Ce vote portait sur l’entérinement – imposé par le Code des Sociétés – de garanties octroyées dans le cadre du " Plan stratégique de financement " et parfaitement connues par les prospectus liés aux opérations intervenues en août/septembre 2014 et même prévisibles selon les débats et résolutions des assemblées extraordinaires de mai et août derniers.
C’était un vote crucial cependant car, à défaut d’approbation, tout le plan déjà instrumenté capote, avec des conséquences financières et de notoriété catastrophiques pour Nyrstar qui a déjà mobilisé partie des fonds levés, conformément au Plan. Prendre un tel risque, avec un poids susceptible d’influencer l’issue du vote, seulement " pour que sa voix soit entendue " comme l’exprime le CEO de Umicore ? Qu’il soit permis d’en douter.

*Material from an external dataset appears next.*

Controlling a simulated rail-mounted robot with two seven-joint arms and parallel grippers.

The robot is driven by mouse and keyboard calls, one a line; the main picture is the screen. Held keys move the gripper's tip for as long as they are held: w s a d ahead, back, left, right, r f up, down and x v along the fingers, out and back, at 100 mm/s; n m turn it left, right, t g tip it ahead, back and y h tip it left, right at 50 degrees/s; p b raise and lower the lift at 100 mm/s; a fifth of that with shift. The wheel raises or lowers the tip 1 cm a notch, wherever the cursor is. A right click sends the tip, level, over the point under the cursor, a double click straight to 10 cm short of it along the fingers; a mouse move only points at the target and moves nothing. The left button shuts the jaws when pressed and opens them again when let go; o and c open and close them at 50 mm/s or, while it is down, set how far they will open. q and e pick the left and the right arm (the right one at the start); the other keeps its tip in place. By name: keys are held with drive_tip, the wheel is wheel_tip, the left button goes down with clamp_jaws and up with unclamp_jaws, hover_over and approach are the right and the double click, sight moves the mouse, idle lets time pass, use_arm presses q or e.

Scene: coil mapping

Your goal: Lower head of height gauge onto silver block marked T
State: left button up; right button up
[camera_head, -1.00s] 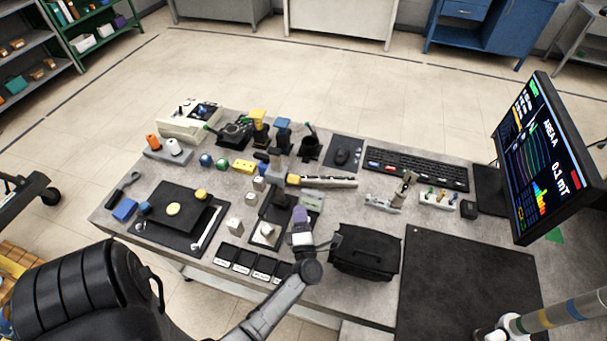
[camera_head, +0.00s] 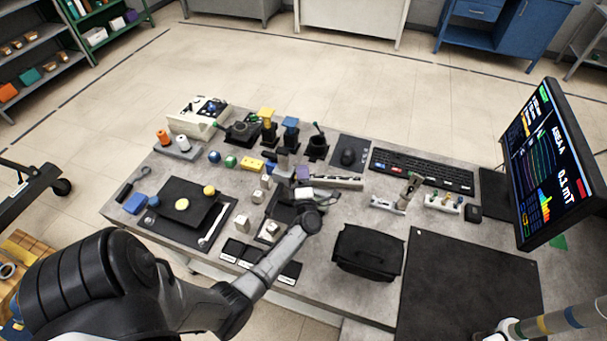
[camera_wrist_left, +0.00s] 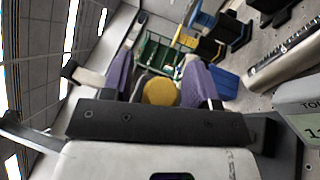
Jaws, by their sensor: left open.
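A grey digital display (camera_wrist_left: 304,115) is at the right edge. Small silver blocks stand left of the gauge, one (camera_head: 242,223) in front; their letters are unreadable.
A black case (camera_head: 368,252) stands right of my left arm. A black plate with a yellow disc (camera_head: 182,204) lies to the left. Several devices, including a yellow-topped one (camera_head: 267,115), line the back. A keyboard (camera_head: 422,170) and monitor (camera_head: 545,165) are at right.

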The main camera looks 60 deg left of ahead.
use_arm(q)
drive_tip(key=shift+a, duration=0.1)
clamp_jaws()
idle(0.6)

Quand Umicore brillait par son absence
Car Umicore n’a en tous les cas jamais émis une quelconque opinion ou vote lors des trois assemblées extraordinaires (sans compter celles de carence de quorum) tenues depuis décembre 2013 jusqu’à août 2014 ni à l’assemblée ordinaire d’avril 2014. Pour une seule et même raison : elle a toujours brillé par son absence !
Beaucoup d’autres actionnaires aussi sont restés passifs puisque ces assemblées se sont tenues avec seulement 3 à 4 % du capital représenté. Et donc Umicore, avec 3,09 % du capital, pouvait y emporter la décision, qui bien souvent exigeait une majorité des trois-quarts.

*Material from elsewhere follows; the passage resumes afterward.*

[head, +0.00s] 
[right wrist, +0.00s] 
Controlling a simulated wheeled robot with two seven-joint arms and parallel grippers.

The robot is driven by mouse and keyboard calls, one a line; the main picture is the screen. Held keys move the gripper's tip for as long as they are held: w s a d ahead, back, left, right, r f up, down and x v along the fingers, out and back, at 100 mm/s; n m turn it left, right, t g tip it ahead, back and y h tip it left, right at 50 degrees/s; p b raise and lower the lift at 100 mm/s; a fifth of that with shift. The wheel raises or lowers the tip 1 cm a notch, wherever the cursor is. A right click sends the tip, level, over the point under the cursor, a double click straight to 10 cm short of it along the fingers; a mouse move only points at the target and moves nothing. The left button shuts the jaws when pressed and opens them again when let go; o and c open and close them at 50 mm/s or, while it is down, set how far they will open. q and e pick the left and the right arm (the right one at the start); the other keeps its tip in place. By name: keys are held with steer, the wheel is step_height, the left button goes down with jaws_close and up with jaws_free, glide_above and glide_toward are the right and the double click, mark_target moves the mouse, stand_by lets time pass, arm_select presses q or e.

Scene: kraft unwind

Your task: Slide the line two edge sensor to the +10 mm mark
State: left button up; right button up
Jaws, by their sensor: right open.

Parmi les administrateurs de Nyrstar il en est un qui – s’il est devenu " administrateur indépendant " par l’effet du temps – n’en était pas moins Président du Conseil d’Administration de Umicore (et précédemment CEO) quand celle-ci a offert les actions Nyrstar au public à 20 euros en octobre 2007, un cours " sportif " (selon les termes de divers analystes) qui chuta de 30% avant la fin de l’année. Si lui-même ou d’autres administrateurs n’ont pas été écoutés au Conseil d’administration de la société, les actionnaires en sont restés ignorants.
Pourquoi donc ce réveil tardif mais tonitruant par sa diffusion alors que cette ancienne maison-mère pouvait en temps et heure exprimer et même imposer cette voix qu’elle veut aujourd’hui entendue mais n’exprimait pas par un vote, sauf à réduire sa participation jusqu’à environ 5% en moins d’une année après l’offre de 2007 et la laisser ensuite être diluée à 3,09 % ; niveau qui, en d’autres lieux, serait souvent considéré insignifiant. L’interview laisse le lecteur sur sa faim !

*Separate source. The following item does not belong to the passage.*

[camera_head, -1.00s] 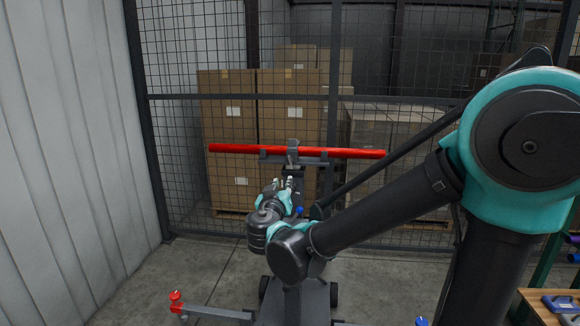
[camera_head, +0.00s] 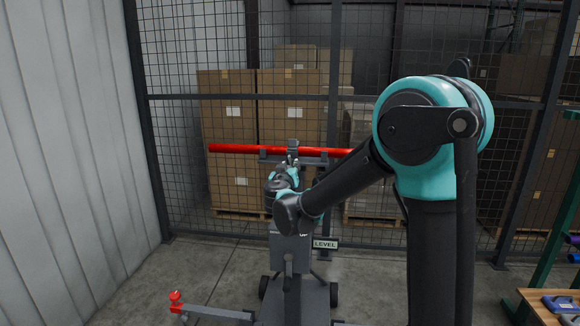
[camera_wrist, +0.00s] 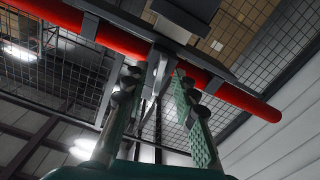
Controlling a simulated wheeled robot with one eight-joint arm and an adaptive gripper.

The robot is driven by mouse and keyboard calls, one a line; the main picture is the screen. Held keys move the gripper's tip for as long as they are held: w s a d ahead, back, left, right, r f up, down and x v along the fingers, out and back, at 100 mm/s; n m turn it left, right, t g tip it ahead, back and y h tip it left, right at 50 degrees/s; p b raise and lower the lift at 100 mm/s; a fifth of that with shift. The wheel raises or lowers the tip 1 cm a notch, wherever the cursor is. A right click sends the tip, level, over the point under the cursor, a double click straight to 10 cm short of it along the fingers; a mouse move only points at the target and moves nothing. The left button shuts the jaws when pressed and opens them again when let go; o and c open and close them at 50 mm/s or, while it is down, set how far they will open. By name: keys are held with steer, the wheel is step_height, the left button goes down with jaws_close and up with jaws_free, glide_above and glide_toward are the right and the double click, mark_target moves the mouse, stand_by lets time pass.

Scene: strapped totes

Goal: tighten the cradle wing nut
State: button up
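A red pipe (camera_head: 235,148) lies level across the dark cradle (camera_head: 312,160) at the top of a stand. In the wrist view the pipe (camera_wrist: 250,104) and the underside of the cradle (camera_wrist: 133,36) are seen from below. My gripper (camera_head: 290,164) is just under the middle of the cradle. Its two fingers (camera_wrist: 157,80) stand apart, one on each side of a narrow grey part below the cradle. I cannot tell whether that part is the wing nut or whether a finger touches it. The wing nut is not clearly distinguishable in the head view.
A mesh fence (camera_head: 175,130) with stacked boxes (camera_head: 226,130) is behind the stand. A white corrugated wall (camera_head: 70,150) is at left. A low arm with a red knob (camera_head: 175,297) juts left. A "LEVEL" sign (camera_head: 325,244) shows by the stand. A wooden bench (camera_head: 540,308) is at lower right.

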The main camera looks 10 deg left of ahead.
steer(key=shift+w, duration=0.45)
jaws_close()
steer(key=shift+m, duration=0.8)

Vu le risque extrême, Umicore s’est-elle assurée, avant d’ainsi voter ce 4 décembre, qu’exceptionnellement assez d’autres actionnaires soutiendraient les résolutions ? Ou avait-elle prévenu la direction de Nyrstar ? Cette dernière assemblée a en toute manière connu une mobilisation surprenante de l’actionnariat, avec la présence de 15,8 % du capital soit quatre fois plus que la moyenne récente. Elle aurait encore pu doubler si le nouvel actionnaire dominant, Trafigura, n’était pas absent.
D’autant que Umicore entretient vraisemblablement encore des relations commerciales avec Nyrstar, que des concurrences entre elles ne sont pas exclues, que d’autres actionnaires sont aussi des partenaires commerciaux de Nyrstar, un souci particulier de distinction des rôles s’impose à tous.
Un oiseau pour le chat
S’il est indéniable que des erreurs de stratégie et de gestion commerciale et financière sont intervenues, les derniers mois ont permis de franchir une étape importante, sans pour autant écarter tous dangers.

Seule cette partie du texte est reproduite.